Stephen King by the way is very steeped in American literary tradition. Essentially, he's New England gothic. He is to Nathaniel Hawthorne what the Frankenstein, the monster, is to Dr. Frankenstein. King is clothed in Hawthorne, bathed in Faulkner and inebriated with Poe. To look at the connection further, I suggest you read the short stories of Hawthorne.

Rating: 3 stars
Summary: Intelligent!
Review: This is a very intelligent novel. Faulkner's style is very different from many other authors. I liked the characters' psychological description, very well done. However, for moments the novel was distracting because it was not easy to follow the story. Anyway, I found it worth reading to know Faulkner's style.

Rating: 5 stars
Summary: Buy it, read it
Review: This is the 4th or 5th Faulkner novel I've read. I think it should be better known. The tile of the novel is important, The Wild Palms: [If I FORGET Thee, Jerusalem]. Memory is an important theme of the novel. Pay attention to it. "The Wild Palms" is a New Testament parable, of sorts. The other novella, "Old Man," is an Old Testament parable. Escape is an important theme. Wilbourne (=Will Born, Still Born) and Charlotte travel to New Orleans, San Antonio, Chicago, etc. trying to escape.
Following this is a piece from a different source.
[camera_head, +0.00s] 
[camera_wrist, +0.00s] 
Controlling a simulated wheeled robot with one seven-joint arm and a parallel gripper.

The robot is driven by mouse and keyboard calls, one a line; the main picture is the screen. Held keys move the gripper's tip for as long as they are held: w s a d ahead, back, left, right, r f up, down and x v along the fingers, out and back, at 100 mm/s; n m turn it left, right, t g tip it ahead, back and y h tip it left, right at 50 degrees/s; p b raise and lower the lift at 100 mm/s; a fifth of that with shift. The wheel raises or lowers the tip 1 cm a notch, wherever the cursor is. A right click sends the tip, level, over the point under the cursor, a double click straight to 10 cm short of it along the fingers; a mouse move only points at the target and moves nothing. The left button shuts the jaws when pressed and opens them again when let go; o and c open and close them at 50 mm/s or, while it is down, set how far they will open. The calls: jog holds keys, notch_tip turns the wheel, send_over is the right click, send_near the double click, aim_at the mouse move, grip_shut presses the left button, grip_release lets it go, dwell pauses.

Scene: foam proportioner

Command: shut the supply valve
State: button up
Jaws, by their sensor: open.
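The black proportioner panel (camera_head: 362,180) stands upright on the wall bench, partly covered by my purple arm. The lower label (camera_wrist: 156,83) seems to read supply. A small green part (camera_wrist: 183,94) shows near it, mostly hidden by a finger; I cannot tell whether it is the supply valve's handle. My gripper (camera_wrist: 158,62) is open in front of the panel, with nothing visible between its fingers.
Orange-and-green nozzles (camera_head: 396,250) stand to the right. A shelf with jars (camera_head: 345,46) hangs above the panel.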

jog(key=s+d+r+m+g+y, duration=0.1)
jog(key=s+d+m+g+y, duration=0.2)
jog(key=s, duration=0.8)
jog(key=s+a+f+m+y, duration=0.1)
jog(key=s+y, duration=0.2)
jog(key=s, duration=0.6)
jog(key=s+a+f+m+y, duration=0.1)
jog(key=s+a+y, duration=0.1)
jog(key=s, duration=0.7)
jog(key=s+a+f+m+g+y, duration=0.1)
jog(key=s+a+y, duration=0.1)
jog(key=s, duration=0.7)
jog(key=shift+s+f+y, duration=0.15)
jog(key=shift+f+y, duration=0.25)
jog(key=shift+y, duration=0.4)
From what? From whom? On the flip side, the convict can't escape, he's a convict. But he gets an opportunity to escape in the big flood (Noah) but doesn't. Why doesn't he try to escape? Charlotte should be compared to the woman with child the convict "saves" in the flood. Abortion is a theme. Mysogony may also be a theme. Is it? Willbourne is weak, Charlotte is strong. The convict is stupid--his girlfriend, is she smart, in a calculating way? In the end, is Faulkner obliquely saying the wrong people "hooked up," that Willbourne should have ideally met the woman who has the baby, and the convict should have met Charlotte, who in the beginning of the novel just want to "escape" with Willbourne?

If you keep the above points in mind as you read the novel, perhaps it will draw you in, then you too can drown in the flood of myriad meanings and multiplicity of inferences. Overall, a good, if not great novel. Dark, brooding, nihilistic--very tasty, though! Enjoy!!